Nothing outside the lines from the one containing "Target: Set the" through the one containing "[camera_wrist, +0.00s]" should be copied, and no pictures either. Copy those lines exactly.

-- Start Supplied information --

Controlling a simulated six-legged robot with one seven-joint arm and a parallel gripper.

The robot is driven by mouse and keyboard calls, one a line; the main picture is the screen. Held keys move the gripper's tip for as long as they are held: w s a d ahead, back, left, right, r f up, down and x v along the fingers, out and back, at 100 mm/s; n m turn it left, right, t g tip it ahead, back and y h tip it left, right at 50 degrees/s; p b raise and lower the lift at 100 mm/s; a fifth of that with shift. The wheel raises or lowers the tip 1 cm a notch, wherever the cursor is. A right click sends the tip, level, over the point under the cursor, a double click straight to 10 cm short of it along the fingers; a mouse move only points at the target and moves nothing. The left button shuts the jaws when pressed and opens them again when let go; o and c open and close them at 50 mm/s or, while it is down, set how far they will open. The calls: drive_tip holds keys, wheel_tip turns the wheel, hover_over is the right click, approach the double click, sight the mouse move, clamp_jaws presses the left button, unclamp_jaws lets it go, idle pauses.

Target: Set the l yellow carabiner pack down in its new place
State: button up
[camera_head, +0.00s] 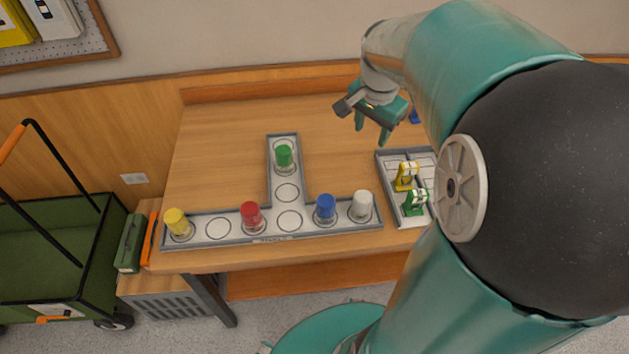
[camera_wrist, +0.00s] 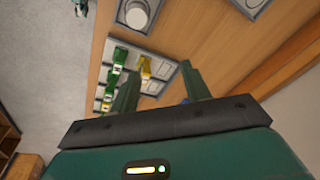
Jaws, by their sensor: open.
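The yellow carabiner pack (camera_head: 405,176) stands in a compartment of the grey tray (camera_head: 382,165) at the right of the table. A green carabiner pack (camera_head: 415,202) stands in front of it, nearer the table's front edge. My gripper (camera_head: 371,133) is open and empty, above the table behind and left of the tray, apart from the yellow pack. In the wrist view the yellow pack (camera_wrist: 144,68) shows beyond my two spread fingers (camera_wrist: 163,88), with green packs (camera_wrist: 119,57) beside it. My arm hides the tray's right part in the head view.
A T-shaped rack (camera_head: 235,238) holds yellow, red, blue, white and green-topped jars left of the tray. A blue item (camera_head: 414,117) is partly hidden behind my arm. A green cart (camera_head: 50,250) stands at the left. The table's back left is clear.

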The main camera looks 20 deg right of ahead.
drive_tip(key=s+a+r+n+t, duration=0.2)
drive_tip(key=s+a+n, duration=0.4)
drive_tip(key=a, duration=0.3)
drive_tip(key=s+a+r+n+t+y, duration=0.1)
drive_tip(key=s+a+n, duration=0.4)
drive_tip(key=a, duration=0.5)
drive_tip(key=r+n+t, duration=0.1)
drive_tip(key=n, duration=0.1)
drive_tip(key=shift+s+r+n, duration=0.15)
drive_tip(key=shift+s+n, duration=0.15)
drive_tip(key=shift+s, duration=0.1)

-- End Supplied information --

**Finished answer:**
Target: Set the l yellow carabiner pack down in its new place
State: button up
[camera_head, +0.00s] 
[camera_wrist, +0.00s] 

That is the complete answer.